Thursday, January 27, 2011

Word clouds and sputnik moments

The US President's State of the Union address always attracts a fair bit of media analysis, but in recent years the analysis has taken on an apparently more linguistic angle. Thanks to cool tools like Wordle and Concordle which allow you to paste in text and then create word clouds based on lexical frequency (see the graphic above, for a word cloud of this blog post), many commentators have started to argue that key themes can be discerned, and from these patterns judgements can be made about the president's concerns.

This link from the BBC news site gives us a chance to examine the relative frequency of 10 words over the last 220 years. Meanwhile, this piece from the BBC last year takes a look at the frequency of particular words in British political parties' election manifestos from 1945 to 2010.

On the surface this sort of analysis makes sense, but as linguists point out, just because you use a word many times doesn't necessarily mean that that specific word reveals a great deal about you. For example, I really dislike Michael Gove, the Education Secretary. The reasons are numerous and varied, ranging from a knee-jerk dislike of Gove's posh Tory background, through to Gove's dogmatic belief that all schools should become "free" schools or academies, Gove's scrapping of the EMA and his bizarre insistence that state schools' problems can be solved by frisking teenagers for porn and putting ex-soldiers in classrooms. But it doesn't stop there: I also have (an admittedly childish) dislike of his resemblance to Dobbie from Harry Potter. Now, if you were to create a word cloud of this post, I'm sure the words Michael and Gove would crop up quite frequently, leading some to suggest that this post is all about Michael Gove. It's not. It's about language, not about Gove at all.

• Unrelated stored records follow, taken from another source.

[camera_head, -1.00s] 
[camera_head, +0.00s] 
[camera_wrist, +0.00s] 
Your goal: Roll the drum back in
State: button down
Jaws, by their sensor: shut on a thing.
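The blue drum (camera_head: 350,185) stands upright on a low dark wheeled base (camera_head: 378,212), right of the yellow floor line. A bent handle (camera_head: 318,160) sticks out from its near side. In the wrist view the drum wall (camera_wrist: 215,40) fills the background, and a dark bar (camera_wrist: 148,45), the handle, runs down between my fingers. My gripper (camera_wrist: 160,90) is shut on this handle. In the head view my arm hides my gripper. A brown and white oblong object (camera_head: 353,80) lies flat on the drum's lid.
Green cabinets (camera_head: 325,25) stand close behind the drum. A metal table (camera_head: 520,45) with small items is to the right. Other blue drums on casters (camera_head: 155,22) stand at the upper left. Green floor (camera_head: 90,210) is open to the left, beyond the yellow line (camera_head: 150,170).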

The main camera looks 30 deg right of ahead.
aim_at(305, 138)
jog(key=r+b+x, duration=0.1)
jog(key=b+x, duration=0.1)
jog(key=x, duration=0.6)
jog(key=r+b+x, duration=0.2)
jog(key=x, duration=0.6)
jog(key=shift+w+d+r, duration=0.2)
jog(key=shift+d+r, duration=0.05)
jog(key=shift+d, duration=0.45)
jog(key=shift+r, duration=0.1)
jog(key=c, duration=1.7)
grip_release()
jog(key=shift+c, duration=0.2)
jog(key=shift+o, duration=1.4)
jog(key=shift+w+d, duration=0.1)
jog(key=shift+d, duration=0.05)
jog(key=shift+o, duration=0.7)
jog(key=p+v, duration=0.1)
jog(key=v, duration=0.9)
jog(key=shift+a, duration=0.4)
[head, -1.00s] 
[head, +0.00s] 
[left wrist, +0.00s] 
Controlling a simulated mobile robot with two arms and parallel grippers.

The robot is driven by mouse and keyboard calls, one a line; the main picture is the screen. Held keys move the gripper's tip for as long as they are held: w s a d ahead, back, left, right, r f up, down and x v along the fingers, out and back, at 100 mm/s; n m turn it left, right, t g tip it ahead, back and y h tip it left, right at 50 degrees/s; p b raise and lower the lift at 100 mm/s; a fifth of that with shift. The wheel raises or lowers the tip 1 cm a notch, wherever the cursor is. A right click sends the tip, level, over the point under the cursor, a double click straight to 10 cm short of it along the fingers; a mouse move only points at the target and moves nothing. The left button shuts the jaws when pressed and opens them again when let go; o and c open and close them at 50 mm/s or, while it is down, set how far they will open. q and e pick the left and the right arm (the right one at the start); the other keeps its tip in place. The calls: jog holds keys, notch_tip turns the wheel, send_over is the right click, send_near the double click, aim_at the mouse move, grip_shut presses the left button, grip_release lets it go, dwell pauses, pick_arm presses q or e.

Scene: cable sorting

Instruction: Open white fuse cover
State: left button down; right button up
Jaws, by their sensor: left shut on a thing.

But presumably, you can see my point by now...

 This blog entry by the Lousy Linguist puts it more analytically (and more sensibly), so is well worth a read.

Arguably, one of the most telling moments in President Obama's speech this week was his use of the phrase Sputnik moment to draw a parallel between the US's economic and technological status in the world now  - and the need for a reinvention of the USA's research and development programmes - compared to the moment in the last century when the Soviet Union gave the USA a nasty shock by successfully launching the world's first satellite. However, he used the word sputnik only twice in his address, so such an interesting image is unlikely to be identified in a basic crunching of the data.
So, in short, word clouds and simple crunching tools such as those mentioned above can be really helpful for carrying out what corpus linguists like to call "quick and dirty" breakdowns of word frequencies in texts, but we always need to be aware of context and meaning if we're to avoid drawing unhelpful conclusions from the data. In many ways, a quick corpus analysis using something like Wordle can be a brilliant way of opening up new ways into a text, be it a speech, a poem or an extract from a novel, but it's not a substitute for detailed analysis.